The Pesaresi claim that getting too close to this opera brings bad luck. Want to tempt fate? Then here's where you should go. 

Palazzo Mosca is a lavish 17th-century residence that has welcomed several notable personalities such as Stendhal, Casanova, and Napoleon. Since 1936, it has served as the home of the Musei Civici. The collection on display at the museum boasts several milestones of the Italian Renaissance, valuable sculptures, and ceramics. Among the exhibits, a majestic work of art has gained a sinister reputation over the years. 

It is a large majolica depicting Medusa made by the Marche artist Ferruccio Mengaroni in 1925. The face of the gorgon is none other than a self-portrait of the author, who used a mirror to create it. 

According to the chronicles, the mirror broke as the artist set to work, which was considered an omen of impending doom.
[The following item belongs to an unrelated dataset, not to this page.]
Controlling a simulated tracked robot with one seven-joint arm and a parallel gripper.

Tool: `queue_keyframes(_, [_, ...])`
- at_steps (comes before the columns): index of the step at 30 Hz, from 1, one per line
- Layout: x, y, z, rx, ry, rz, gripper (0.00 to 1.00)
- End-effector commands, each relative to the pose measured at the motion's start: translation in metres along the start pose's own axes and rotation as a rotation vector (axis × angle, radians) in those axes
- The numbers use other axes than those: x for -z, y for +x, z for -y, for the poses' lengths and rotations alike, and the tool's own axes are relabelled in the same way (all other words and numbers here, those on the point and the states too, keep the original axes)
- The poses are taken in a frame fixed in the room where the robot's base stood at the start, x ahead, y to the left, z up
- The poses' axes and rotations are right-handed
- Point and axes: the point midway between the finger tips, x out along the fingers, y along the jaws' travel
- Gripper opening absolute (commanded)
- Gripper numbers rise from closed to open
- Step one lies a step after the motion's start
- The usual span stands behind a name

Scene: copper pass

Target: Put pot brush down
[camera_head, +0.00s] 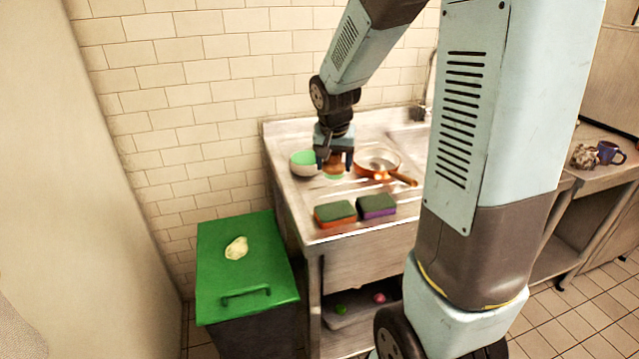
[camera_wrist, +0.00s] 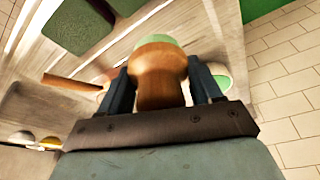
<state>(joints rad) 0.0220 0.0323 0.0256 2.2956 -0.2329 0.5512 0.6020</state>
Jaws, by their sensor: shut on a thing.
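The pot brush (camera_head: 335,172) has a rounded wooden body and a green end. In the head view it hangs under my gripper (camera_head: 334,160), green end down, over the steel counter, between a bowl and a copper pan. In the wrist view the brush (camera_wrist: 158,78) sits between the two fingers of my gripper (camera_wrist: 155,88), which are shut on it. I cannot tell whether its green end touches the counter (camera_head: 290,199). The fingers hide part of the brush.
A white bowl with green inside (camera_head: 302,165) stands close left, and a copper pan (camera_head: 378,158) close right, its handle pointing right. Two sponges (camera_head: 335,214) (camera_head: 376,207) lie at the front. A green-lidded bin (camera_head: 248,268) stands left; a mug (camera_head: 609,153) is far right.

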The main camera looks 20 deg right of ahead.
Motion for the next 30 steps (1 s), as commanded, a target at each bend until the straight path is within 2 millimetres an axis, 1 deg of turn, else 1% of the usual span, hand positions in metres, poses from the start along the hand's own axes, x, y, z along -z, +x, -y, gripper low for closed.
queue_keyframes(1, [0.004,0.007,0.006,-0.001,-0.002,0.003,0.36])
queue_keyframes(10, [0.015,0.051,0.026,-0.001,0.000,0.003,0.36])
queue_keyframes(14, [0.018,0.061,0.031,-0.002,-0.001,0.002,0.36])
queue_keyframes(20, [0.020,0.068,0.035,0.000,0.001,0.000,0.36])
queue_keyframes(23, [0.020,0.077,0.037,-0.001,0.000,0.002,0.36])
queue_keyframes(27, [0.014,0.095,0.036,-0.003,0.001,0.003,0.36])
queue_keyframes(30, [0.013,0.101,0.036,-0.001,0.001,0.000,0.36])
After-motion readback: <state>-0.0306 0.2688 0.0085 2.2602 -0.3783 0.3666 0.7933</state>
Unfortunately, Mengaroni met his demise when a crate containing his creation fell on him during the staging of the Biennial of Decorative Arts in Monza in 1925.

Medusa has been the subject of many celebrated masterpieces throughout art history. While Mengaroni's work may not be as renowned as those of Rubens or Caravaggio, its author has achieved a remarkable level of realism and hypnotic expressiveness, making it a small treasure to rediscover.
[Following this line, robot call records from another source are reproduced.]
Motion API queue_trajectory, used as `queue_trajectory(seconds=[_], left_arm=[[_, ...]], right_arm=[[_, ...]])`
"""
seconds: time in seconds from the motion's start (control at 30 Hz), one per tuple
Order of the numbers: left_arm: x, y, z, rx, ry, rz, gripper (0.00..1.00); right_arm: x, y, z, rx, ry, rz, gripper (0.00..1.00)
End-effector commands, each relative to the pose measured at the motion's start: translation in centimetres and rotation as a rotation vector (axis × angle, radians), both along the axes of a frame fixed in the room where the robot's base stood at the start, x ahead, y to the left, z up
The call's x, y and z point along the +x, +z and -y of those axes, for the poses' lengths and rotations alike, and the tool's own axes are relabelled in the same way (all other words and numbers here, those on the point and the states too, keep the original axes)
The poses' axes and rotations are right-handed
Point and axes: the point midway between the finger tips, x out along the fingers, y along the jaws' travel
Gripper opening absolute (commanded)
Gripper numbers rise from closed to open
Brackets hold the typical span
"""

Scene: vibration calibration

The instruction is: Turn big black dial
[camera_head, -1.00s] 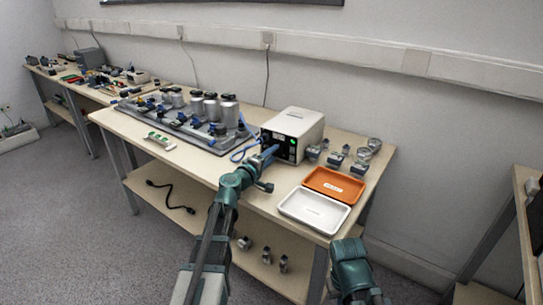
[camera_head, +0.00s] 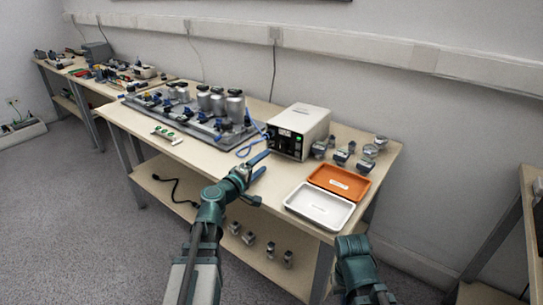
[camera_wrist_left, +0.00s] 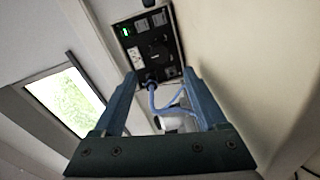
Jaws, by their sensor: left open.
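The big black dial (camera_wrist_left: 158,49) is on the dark front panel of the control box in the left wrist view; its turn position cannot be told. The white control box (camera_head: 300,122) stands on the workbench, its panel (camera_head: 285,142) facing me in the head view. My left gripper (camera_head: 265,163) is open and empty, in front of the panel and apart from it. In the left wrist view its two blue fingers (camera_wrist_left: 160,74) are spread, with the panel beyond them. My right arm shows at the bottom of the head view; its gripper is out of frame.
A blue cable (camera_wrist_left: 152,98) loops from the panel near the fingers. A plate with metal cylinders (camera_head: 215,105) stands left of the box. An orange tray (camera_head: 338,182) and a white tray (camera_head: 320,205) lie on the right. Small metal parts (camera_head: 350,150) sit beside the box.

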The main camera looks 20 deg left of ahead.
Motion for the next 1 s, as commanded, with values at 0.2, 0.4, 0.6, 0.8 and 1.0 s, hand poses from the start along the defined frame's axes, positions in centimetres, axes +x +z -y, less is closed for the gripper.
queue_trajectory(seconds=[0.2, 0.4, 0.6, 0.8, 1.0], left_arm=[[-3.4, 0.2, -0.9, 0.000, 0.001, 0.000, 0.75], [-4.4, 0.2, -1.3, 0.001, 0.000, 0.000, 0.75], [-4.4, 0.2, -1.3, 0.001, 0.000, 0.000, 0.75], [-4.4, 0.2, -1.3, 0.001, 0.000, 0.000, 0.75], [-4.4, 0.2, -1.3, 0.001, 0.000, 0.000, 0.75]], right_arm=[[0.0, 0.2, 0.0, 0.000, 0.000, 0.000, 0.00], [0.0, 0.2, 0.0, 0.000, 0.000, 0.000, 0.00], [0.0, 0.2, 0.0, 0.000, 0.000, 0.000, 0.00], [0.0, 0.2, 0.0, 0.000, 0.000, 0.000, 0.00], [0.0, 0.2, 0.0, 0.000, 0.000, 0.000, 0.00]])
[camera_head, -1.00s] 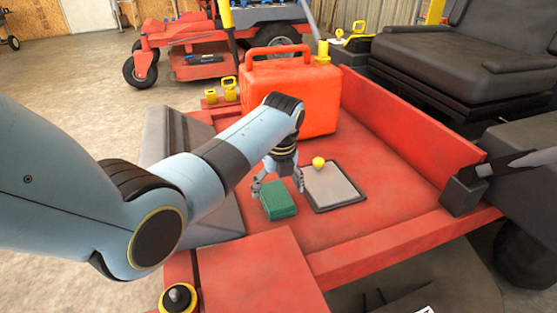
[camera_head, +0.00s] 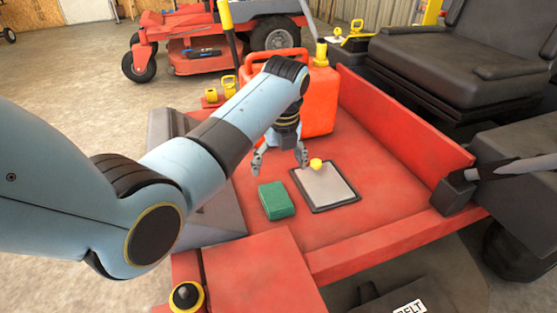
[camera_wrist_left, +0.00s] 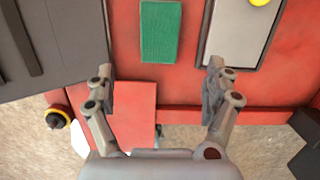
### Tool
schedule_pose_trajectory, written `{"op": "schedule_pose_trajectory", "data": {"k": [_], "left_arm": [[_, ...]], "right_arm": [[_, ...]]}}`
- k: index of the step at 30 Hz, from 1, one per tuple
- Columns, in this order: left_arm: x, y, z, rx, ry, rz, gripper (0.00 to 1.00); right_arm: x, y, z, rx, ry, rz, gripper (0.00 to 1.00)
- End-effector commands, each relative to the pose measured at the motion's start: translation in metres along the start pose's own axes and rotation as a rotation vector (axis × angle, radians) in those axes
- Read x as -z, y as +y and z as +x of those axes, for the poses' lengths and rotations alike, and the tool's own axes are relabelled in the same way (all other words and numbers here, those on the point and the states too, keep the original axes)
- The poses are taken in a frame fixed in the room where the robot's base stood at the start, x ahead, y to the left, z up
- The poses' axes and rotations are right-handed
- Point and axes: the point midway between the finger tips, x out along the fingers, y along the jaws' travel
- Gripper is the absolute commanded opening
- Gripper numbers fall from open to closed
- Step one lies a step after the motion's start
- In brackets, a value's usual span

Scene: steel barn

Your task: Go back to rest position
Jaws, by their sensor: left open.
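My left gripper (camera_head: 279,160) is open and empty, raised above the red deck (camera_head: 400,215). Its two fingers stand wide apart in the left wrist view (camera_wrist_left: 160,85). A green block (camera_head: 276,200) lies on the deck just in front of the gripper, apart from it. The block also shows at the top of the left wrist view (camera_wrist_left: 160,30), beyond the fingertips. A grey rectangular pad with a dark rim (camera_head: 325,188) lies to the right of the block. A small yellow ball-like piece (camera_head: 316,164) is at the pad's far edge. My right gripper is not in view.
A red fuel can (camera_head: 322,95) stands behind the gripper, partly hidden by my left arm. A raised red side wall (camera_head: 405,125) borders the deck on the right, near a black seat (camera_head: 440,60). A black-and-yellow knob (camera_head: 186,297) is at the front left.

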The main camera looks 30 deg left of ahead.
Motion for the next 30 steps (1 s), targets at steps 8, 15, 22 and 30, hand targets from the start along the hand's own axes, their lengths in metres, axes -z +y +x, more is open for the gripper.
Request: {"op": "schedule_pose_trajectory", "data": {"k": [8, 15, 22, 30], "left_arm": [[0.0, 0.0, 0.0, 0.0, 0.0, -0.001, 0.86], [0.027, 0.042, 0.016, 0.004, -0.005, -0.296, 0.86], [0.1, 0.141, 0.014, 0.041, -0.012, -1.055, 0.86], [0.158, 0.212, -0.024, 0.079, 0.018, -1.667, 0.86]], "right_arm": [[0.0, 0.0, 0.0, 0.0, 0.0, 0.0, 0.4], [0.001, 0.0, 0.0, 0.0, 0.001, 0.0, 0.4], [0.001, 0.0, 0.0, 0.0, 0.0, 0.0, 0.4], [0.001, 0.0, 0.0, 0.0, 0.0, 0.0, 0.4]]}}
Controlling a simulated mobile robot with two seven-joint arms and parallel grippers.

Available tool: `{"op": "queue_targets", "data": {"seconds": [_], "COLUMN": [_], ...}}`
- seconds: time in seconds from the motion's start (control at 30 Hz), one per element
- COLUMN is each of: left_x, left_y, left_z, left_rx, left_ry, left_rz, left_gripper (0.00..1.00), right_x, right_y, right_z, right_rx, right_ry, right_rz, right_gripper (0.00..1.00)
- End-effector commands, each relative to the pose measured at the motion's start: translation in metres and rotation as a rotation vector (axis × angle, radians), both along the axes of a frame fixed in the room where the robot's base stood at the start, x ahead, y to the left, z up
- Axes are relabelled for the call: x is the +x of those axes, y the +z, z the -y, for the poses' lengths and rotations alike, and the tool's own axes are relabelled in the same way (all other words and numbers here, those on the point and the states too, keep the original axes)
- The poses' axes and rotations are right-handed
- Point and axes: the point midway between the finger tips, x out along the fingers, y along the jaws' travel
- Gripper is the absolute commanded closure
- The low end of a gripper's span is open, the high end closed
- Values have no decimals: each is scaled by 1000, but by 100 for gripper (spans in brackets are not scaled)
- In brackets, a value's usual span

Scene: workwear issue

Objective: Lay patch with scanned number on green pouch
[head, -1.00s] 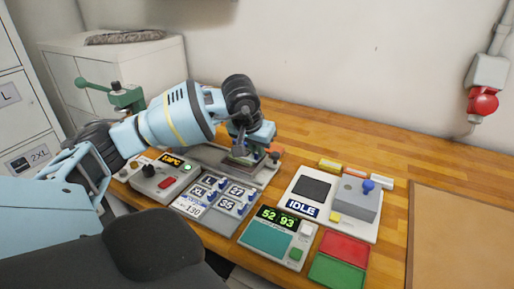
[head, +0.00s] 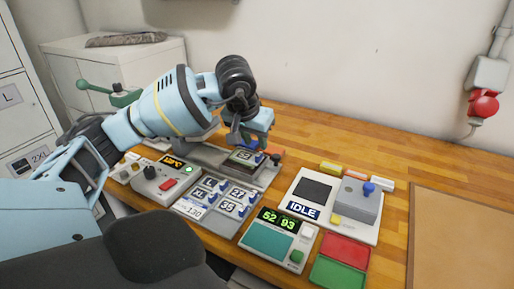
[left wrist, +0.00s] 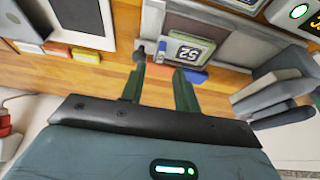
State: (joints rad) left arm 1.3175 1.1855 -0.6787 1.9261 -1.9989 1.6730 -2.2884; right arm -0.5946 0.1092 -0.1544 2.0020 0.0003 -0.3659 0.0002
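A patch (head: 246,155) lies flat on a dark piece with a greenish edge, on the grey fixture at the back of the bench. That piece looks like the green pouch, mostly covered. In the left wrist view the patch (left wrist: 188,50) shows upside down and seems to read 52, with a blue tab at its edge. My left gripper (head: 254,143) is just above and beside the patch. In the left wrist view its two fingers (left wrist: 159,80) stand apart with nothing clearly held between them. A device display (head: 280,219) reads 52 93. My right gripper is not in view.
A tray (head: 216,221) of several numbered patches with blue tabs sits in front. A control box (head: 160,184) is left, an IDLE device (head: 330,207) right. Red (head: 345,250) and green (head: 337,273) pads lie front right.

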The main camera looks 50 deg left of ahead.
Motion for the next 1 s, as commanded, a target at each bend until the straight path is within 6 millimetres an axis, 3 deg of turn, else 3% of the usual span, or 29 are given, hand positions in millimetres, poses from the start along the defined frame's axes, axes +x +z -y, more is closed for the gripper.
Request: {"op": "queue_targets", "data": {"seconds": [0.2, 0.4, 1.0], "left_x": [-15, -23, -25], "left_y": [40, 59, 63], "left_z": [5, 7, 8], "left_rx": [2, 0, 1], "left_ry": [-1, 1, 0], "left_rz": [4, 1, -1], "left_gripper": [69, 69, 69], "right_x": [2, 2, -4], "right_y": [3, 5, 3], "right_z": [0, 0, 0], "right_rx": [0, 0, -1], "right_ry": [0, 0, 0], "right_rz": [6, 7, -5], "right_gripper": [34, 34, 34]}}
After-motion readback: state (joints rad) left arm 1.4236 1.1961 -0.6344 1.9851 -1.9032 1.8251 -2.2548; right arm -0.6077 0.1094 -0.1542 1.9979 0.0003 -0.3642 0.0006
1. Trekking in San Bartolo Park

What to do in Pesaro like a local. Trekking in San Bartolo Park

Open-air adventures, enchanting views, historic villas overlooking the sea, and small fortified villages - Mount San Bartolo awaits you with its paths through the natural park from Pesaro to Gabicce Mare.
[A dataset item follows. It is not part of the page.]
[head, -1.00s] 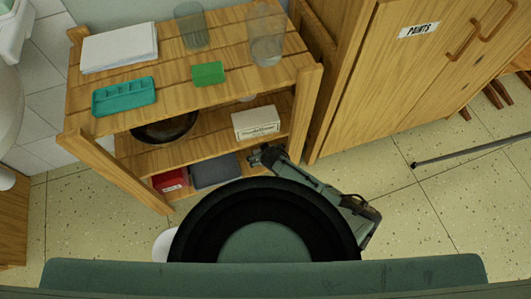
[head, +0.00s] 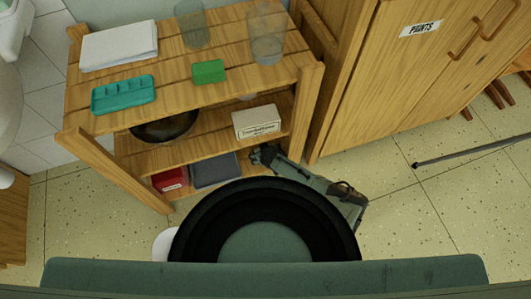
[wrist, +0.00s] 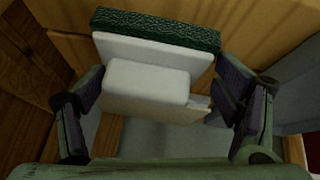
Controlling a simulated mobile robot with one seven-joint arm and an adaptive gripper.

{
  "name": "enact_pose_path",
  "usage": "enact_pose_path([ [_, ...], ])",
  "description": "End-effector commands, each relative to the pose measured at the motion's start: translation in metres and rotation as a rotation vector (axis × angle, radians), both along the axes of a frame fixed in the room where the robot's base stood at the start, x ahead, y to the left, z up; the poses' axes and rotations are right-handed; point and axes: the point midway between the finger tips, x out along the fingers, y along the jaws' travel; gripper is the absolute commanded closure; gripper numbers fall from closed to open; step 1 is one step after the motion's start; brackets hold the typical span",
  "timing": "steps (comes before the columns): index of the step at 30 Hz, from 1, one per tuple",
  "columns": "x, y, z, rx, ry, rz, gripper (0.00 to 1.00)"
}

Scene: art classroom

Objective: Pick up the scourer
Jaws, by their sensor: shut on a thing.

There are 1600 hectares of protected area featuring a succession of high cliffs, small valleys, woods, castles and vineyards, with here and there the same views that inspired Piero della Francesca, Leonardo and Raphael. 

The park is also home to one of the jewels of the Marche Renaissance, the glorious Villa Imperiale, a sumptuous Sforza residence that dates back to the 15th century.

To make the experience even more complete, use the San Bartolo Experience app and follow its directions to discover the beauty of this small yet magnificent territory.